Seattle's Minimum Wage Increase
Posted: June 6, 2014
The City of Seattle,WA, this week made a major statement in its effort to gradually increase the minimum wage by approving a resolution that would hike the city's minimum wage to $15. And the vote was unanimous. Not only will Seattle have the highest minimum wage in the country, it will shatter the highest minimum wage in the nation by nearly $4 an hour.
The measure, which would take effect April 1, 2015, includes a phase-in of the wage increase over several years, with a slower process for small businesses. The plan gives businesses with more than 500 employees nationally at least three years to phase in the increase. Those providing health insurance will have four years to comply with the new law. Smaller organizations will have seven years to complete the transition.
It was no surprise that the International Franchise Association vehemently opposes the deal and is intending to file a lawsuit to stop the "unfair implementation" of the new law.
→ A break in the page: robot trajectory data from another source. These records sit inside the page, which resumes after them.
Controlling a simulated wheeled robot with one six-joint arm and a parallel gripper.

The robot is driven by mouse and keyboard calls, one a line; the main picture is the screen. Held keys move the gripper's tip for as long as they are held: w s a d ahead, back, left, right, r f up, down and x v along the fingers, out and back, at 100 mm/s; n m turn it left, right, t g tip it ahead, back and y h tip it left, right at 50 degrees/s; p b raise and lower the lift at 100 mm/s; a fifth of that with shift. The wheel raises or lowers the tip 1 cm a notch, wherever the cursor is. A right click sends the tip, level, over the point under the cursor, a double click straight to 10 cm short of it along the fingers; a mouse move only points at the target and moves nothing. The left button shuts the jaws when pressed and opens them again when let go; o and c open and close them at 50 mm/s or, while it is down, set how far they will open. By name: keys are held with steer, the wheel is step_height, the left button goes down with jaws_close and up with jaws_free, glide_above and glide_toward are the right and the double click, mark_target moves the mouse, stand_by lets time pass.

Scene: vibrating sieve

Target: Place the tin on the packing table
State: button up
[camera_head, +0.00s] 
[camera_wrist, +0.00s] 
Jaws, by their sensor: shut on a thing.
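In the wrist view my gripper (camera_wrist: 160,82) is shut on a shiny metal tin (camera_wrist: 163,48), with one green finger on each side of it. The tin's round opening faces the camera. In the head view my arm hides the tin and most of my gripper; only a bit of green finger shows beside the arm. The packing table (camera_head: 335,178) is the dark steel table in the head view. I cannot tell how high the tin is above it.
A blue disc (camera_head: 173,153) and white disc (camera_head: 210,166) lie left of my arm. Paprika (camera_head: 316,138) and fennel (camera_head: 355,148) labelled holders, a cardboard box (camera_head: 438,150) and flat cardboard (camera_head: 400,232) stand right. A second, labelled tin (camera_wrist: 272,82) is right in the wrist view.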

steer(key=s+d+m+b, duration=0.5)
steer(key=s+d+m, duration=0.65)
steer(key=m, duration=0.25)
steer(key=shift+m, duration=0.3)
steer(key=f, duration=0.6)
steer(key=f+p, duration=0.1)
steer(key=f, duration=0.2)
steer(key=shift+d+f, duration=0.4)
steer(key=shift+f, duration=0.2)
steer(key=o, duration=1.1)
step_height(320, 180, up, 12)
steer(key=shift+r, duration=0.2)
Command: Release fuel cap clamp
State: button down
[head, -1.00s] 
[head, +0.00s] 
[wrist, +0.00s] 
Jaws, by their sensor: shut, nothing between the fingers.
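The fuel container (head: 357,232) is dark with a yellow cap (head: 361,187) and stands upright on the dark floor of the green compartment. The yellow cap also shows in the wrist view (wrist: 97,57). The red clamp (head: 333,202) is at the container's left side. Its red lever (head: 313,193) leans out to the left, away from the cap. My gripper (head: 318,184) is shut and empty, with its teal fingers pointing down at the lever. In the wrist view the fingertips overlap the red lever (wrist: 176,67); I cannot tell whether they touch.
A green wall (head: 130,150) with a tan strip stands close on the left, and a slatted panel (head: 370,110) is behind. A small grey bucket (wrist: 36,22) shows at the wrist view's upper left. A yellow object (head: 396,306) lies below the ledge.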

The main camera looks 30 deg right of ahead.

Franchises, regardless of their employee count, have only three years, even if a franchise owns only one store employing a few workers.
A recent national survey of employers about the proposed federal minimum wage increase to $10.10 an hour found that 38 percent of small business owners who currently pay employees minimum wage said that they would have to let some employees go to cover the cost. Among the same group, 54 percent said they would reduce hiring and 65 percent said they would raise prices on their goods and services.
I have never been to Seattle, but I have spoken with friends who have visited the city. All concur that it is a beautiful city, but it's expensive to live there. Maybe those in Seattle can live with a higher minimum wage, but I would not want to be a small business owner in an area where government tells me what I have to pay my entry-level workers.
Socialist Seattle City Council Member Kshama Sawant said he was proud to lead the effort to increase the city's minimum wage. "Seattle may be a hippie city. We may wear socks with our sandals, but it's also a city where different progressive groups can work together to bring about change". Two things stood out to me: Socialist city council member and hippie city.
Likewise, I don't think it was the Eau Claire County Board's right to pass an advisory referendum telling the Wisconsin Legislature to raise the state's minimum wage. I don't live in Eau Claire County, but if I did, I would be offended that time was spent in the county board room discussing and voting on an issue like the minimum wage.